DealLawyers.com Blog

March 2, 2010

Delaware Chancery Court Finally Rules in Selectica

Below is news from Steven Haas of Hunton & Williams (we are posting memos analyzing this decision in our “Poison Pills” Practice Area):

On Friday, the Delaware Court of Chancery issued its long-awaited opinion in Selectica v. Versata Enterprises, addressing the first modern triggering of a rights plan. The court provided judicial validation of NOL poison pills, upholding the directors’ adoption and implementation of the rights plan and their subsequent decision to dilute an acquiring person who deliberately crossed the pill’s threshold.

The court delivered a well-reasoned opinion that employed a very straightforward Unocal analysis. It found that the NOLs were a valuable corporate asset and, therefore, an “ownership change” which might jeopardize their value constituted a valid threat to corporate policy and effectiveness. It made clear that because “NOL value is inherently unknowable ex ante, a board may properly conclude that the company’s NOLs are worth protecting where it does so reasonably and in reliance upon expert advice.” Central to the Court’s analysis was the board’s reliance on outside financial, tax, and legal advisors.
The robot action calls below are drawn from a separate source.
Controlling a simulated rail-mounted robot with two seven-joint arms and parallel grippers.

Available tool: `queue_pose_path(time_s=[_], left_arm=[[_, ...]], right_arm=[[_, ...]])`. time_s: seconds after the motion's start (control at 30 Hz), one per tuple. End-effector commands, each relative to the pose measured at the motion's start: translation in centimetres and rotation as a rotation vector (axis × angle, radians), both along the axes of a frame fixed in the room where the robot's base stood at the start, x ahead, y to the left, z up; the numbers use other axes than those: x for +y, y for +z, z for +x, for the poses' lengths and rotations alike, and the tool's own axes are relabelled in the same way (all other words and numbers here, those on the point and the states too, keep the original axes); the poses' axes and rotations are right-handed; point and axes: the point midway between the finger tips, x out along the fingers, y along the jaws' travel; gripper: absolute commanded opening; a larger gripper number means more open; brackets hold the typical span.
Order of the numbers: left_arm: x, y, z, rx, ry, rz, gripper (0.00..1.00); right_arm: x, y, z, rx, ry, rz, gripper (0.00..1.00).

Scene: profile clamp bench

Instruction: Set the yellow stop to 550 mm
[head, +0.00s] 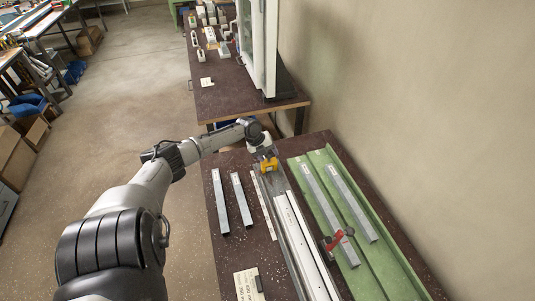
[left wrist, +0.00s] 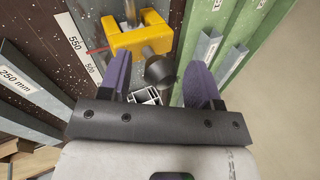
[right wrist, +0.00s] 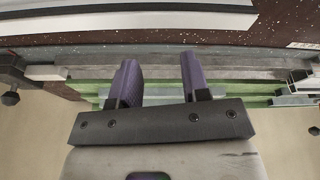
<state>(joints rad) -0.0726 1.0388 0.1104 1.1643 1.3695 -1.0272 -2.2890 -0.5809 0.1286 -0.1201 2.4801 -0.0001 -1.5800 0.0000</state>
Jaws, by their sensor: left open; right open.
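The yellow stop (head: 268,166) sits at the far end of the metal profile rail (head: 297,240). In the left wrist view the yellow stop (left wrist: 128,42) has a black knob (left wrist: 160,69) and a red pointer (left wrist: 97,51). The pointer lies over the white scale strip (left wrist: 76,44), close to the 550 and 500 marks; its exact reading is unclear. My left gripper (left wrist: 158,78) is open, with its purple fingers on either side of the knob; contact cannot be told. My right gripper (right wrist: 160,72) is open and empty above long profiles.
Two grey bars (head: 220,202) lie left of the rail. A green channel (head: 385,250) on the right holds more bars and a red-handled clamp (head: 338,238). A label card (head: 249,284) lies at the near edge. A second table (head: 235,98) stands beyond.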

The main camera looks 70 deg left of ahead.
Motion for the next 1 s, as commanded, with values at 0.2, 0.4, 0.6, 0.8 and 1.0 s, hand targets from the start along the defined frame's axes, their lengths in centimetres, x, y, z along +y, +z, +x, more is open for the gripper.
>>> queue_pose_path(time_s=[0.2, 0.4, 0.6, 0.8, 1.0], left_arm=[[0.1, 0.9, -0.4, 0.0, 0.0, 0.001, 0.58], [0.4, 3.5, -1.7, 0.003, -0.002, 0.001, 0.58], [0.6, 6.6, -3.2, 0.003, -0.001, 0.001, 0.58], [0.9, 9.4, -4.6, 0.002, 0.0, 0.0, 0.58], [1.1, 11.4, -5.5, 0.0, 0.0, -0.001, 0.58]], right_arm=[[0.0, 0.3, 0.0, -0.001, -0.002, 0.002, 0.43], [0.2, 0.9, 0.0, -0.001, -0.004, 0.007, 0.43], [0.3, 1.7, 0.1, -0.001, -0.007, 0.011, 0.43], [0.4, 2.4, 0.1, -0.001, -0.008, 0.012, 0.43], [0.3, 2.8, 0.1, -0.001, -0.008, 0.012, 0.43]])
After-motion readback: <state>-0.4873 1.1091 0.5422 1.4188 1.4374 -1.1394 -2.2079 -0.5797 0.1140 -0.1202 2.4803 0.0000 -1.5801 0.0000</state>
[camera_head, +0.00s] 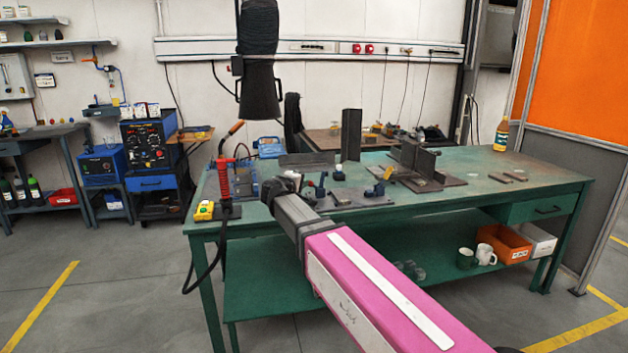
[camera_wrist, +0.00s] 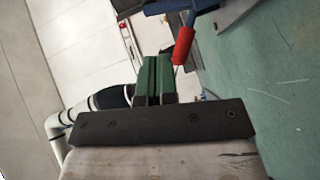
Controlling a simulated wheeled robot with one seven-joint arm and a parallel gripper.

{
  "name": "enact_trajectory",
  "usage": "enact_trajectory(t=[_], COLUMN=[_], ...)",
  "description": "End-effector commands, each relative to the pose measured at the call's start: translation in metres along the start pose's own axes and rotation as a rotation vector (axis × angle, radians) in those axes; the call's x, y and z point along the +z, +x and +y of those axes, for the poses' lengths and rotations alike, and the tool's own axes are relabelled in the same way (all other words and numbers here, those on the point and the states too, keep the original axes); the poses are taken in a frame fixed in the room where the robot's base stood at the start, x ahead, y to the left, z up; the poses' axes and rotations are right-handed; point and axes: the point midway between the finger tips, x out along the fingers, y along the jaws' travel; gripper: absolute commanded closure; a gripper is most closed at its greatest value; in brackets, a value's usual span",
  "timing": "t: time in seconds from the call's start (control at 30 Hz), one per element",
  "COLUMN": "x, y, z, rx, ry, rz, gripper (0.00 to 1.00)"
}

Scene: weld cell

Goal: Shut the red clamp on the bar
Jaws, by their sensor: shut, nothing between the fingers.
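A red grip-shaped handle (camera_wrist: 183,45) shows in the wrist view, up and to the right of my fingertips and apart from them. Its upper end meets a blue part (camera_wrist: 201,5). I cannot tell whether the clamp is open or closed. In the head view the red handle is not clearly seen near my gripper, which may hide it. My gripper (camera_head: 287,184) is over the bench's front left part, beside a fixture plate. In the wrist view its green fingers (camera_wrist: 154,78) are together and empty. I cannot clearly pick out the bar.
The green bench (camera_head: 480,167) carries a plate with blue clamps (camera_head: 320,187) and dark angle pieces (camera_head: 418,157). A red upright holder (camera_head: 224,180) with a hanging black cable stands at the left corner. A bottle (camera_head: 501,135) stands at back right.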

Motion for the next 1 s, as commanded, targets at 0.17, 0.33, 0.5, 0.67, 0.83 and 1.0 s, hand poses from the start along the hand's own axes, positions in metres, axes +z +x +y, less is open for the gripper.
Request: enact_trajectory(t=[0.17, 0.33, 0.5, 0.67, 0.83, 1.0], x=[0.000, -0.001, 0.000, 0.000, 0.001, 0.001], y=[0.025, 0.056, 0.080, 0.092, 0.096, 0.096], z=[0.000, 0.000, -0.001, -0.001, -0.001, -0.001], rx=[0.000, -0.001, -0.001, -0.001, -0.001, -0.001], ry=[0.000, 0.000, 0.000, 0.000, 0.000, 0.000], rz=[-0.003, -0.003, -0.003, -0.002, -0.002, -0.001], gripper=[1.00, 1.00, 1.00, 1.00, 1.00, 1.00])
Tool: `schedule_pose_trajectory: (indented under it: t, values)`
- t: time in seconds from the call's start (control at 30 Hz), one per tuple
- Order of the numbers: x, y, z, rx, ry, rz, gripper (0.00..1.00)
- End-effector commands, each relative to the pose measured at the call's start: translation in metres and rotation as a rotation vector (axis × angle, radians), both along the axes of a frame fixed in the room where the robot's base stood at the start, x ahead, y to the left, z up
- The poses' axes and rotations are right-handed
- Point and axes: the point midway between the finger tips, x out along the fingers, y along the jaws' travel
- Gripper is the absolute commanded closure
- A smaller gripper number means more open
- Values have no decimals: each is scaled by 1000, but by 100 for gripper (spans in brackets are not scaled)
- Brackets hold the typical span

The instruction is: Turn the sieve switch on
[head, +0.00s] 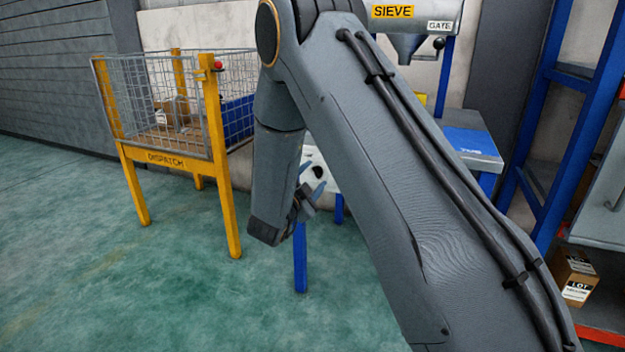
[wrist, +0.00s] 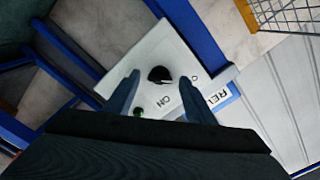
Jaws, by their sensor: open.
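The sieve switch is a round black knob (wrist: 160,75) on a tilted white panel (wrist: 146,52) in the wrist view. An "ON" label (wrist: 163,101) and an "O" mark (wrist: 194,78) are printed near it, with a small green lamp (wrist: 137,111). My gripper (wrist: 159,79) is open, with one finger on each side of the knob in the picture; I cannot tell whether they touch it. In the head view my gripper (head: 312,178) is in front of the white panel (head: 329,183), and the dark knob (head: 318,172) shows beside it.
A hopper with a SIEVE sign (head: 392,12) hangs above. A yellow DISPATCH cage (head: 180,160) stands at the left, a blue-topped bench (head: 468,142) at the right. A blue rack (head: 550,120) and a carton (head: 575,277) are further right. The left floor is free.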

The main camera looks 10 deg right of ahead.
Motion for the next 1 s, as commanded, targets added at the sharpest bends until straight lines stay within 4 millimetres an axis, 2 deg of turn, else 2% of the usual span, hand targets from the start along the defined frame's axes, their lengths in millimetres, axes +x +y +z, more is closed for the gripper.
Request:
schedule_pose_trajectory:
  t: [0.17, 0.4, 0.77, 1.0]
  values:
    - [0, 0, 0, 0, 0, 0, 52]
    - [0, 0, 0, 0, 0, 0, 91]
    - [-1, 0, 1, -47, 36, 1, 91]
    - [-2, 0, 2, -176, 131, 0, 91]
The Court then found that the plan, with a 4.9% trigger, was not preclusive or coercive, notwithstanding the acquiring person’s argument that no stockholder would run a proxy contest against Selectica’s staggered board. The Court explained that “[t]o find a measure preclusive…, the measure must render a successful proxy contest a near impossibility or else utterly moot….”

The Court went on to find that the use of the rights plan fell within Unocal‘s “range of reasonableness.” It rejected the acquiring person’s argument that, among other things, the Selectica board should have adopted a more narrowly tailored response. “[O]nce a siege has begun,” the court stated,” the board is not constrained to repel the threat to just beyond the castle walls.” It concluded that “[w]ithin this context, it is not for the Court to second-guess the Board’s efforts to protect Selectica’s NOLs.”

While Selectica is not the Chancery Court’s first foray into the world of poison pills, this opinion marks the first time the Court has upheld a modern pill that has been actually triggered by an acquiror.